In a new blog, Parent Zone CEO and founder Vicki Shotbolt calls for wider regulation within the draft Online Safety Bill and a ‘duty of action’ for children known to be at risk.

The Online Safety Bill will change our relationship with the internet. 

We are moving from a self-regulated internet to a regulated one. The idea that technology changes too quickly for laws to keep up and that it is too inherently complex to regulate has been set aside – not just in the UK but internationally. 

That’s a positive step. 

Good regulation should make it easier for tech companies and platforms to understand and fulfil their responsibilities. 

It should provide consumers with appropriate safeguards – and it should lead to a digital world that society has had a role in shaping. 

What’s important is that policymakers get the regulation right. Get it right and we make the internet a better place for all of us. Get it wrong and we could damage what we want to protect – like free and open access. 

Read our guide to the Online Safety Bill and what it means for families

Read our response to the Joint pre-legislative scrutiny Committee on the Draft Online Safety Bill’s Call for Evidence

Missing some important basics

As it stands, the Online Safety Bill is both abstract and overly complex. 

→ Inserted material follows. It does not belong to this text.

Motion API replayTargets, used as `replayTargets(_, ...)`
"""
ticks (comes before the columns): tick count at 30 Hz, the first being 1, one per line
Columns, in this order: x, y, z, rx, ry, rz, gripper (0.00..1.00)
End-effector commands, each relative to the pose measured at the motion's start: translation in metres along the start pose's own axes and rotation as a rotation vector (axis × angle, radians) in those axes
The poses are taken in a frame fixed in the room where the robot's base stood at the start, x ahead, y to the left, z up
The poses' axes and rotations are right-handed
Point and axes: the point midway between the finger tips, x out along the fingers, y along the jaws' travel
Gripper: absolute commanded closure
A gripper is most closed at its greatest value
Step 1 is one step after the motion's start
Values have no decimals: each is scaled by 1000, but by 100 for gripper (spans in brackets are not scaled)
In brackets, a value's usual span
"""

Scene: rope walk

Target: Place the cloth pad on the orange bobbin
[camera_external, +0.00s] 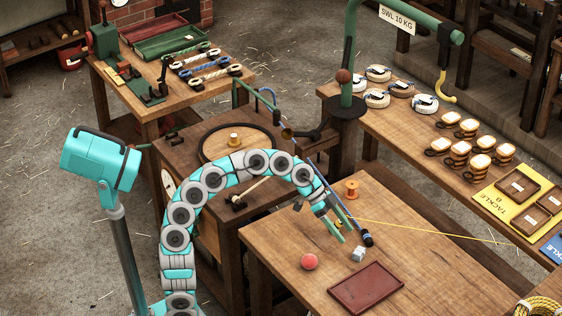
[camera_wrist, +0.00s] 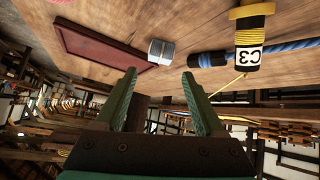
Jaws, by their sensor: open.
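The orange bobbin (camera_external: 351,190) stands upright on the near wooden table, toward its back edge. My gripper (camera_external: 343,231) points down over the table, between the bobbin and the pad. Its two green fingers are apart with nothing between them, also in the wrist view (camera_wrist: 160,82). I cannot make out the orange bobbin in the wrist view.
A red ball (camera_external: 309,261) and a dark red tray (camera_external: 365,288) lie nearby. A blue rod or rope with a dark end (camera_external: 367,240) lies beside the pad. A yellow-and-black piece marked C3 (camera_wrist: 252,47) is close on the right in the wrist view. The table's right part is mostly clear.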

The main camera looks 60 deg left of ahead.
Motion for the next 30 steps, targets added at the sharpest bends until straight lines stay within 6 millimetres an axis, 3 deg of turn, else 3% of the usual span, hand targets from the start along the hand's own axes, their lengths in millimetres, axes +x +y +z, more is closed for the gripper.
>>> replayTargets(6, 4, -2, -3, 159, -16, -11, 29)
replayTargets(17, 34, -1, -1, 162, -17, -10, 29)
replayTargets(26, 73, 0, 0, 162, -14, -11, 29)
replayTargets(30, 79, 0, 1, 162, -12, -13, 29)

It misses some really important basics – like protecting children from pornography by requiring commercial porn producers to have age verification in place. It leaves gaming out completely. 

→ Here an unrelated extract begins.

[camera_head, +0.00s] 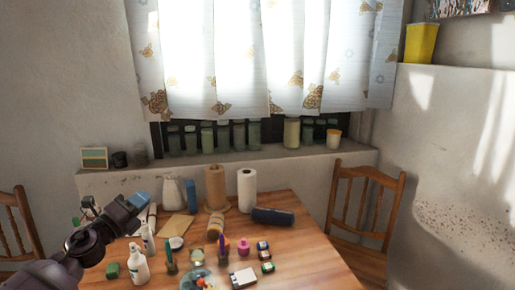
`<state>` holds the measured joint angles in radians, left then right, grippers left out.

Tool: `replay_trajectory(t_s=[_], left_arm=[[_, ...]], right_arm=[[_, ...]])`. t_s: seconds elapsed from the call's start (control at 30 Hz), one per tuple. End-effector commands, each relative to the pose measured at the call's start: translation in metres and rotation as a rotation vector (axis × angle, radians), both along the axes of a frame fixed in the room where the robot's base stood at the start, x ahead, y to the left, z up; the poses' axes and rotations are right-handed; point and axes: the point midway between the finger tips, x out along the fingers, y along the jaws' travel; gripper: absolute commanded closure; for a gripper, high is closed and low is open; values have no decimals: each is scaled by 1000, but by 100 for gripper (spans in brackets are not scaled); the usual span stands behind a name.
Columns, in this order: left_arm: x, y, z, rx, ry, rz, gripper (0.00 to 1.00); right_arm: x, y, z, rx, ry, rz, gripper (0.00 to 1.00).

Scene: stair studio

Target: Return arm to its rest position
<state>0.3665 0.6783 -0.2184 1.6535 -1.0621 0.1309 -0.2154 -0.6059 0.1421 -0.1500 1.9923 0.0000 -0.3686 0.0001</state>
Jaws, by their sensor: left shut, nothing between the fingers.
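My left arm comes in from the lower left of the head view, dark and jointed. A white bottle (138,264) stands just below and right of the arm in the picture. The arm hides part of the table's left side. My right gripper is not in view.
Wooden chairs stand at the right (367,205) and left (15,222). Behind is a ledge with jars (207,137) under a curtained window.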

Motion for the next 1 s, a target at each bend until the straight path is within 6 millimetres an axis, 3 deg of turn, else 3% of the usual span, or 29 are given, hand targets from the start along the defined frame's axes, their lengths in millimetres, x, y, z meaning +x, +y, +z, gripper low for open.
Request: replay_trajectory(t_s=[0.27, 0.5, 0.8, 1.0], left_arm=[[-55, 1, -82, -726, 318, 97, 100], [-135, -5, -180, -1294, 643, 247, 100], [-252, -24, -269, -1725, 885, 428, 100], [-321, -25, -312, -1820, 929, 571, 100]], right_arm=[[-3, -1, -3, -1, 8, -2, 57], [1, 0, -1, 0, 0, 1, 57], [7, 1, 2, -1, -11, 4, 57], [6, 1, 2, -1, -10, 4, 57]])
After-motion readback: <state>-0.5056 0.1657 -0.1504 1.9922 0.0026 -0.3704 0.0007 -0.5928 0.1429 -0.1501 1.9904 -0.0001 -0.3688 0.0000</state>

Parent Zone has been working with families to help them guide their children through the digital world since 2004. In our response to the consultation questions posed by members of the Bill’s scrutiny Committee, we raised a number of significant concerns: 

  • We are concerned that access to some platforms will be more tightly age-gated for children – but hardcore pornography sites will remain open to anyone. As drafted, the Bill means that it could be harder for a child to watch cat videos on a social media site than watching hardcore violent pornography. 

  • We are concerned that the ‘Duty of Care’ described in the Bill does not extend to a ‘duty to take action’ when a child is known to be at risk – for example, a child posting self harm pictures or sharing naked images. A duty to conduct risk assessments and to ensure that your platform is safe enough is a positive step, but little comfort to a parent whose child is clearly in distress and needs an immediate intervention. 

  • We question whether the resources needed to provide online media literacy information to parents will be made available. Keeping adults up to date with the information they need to guide children through a changing digital world is a huge challenge and one that remains underfunded.

  • We cannot understand why gaming has been left out of a Bill that is supposed to be designed to make the UK the safest country in the world to go online. Without gaming, it will be the safest place to go online unless you go online to game. And then it won’t be. 

We have an opportunity to take a really important step forward, but it is vital that we get the basics right. 

Parents are expecting this law to protect children. If the Bill leaves serious harms out of scope, families will be justified in asking why.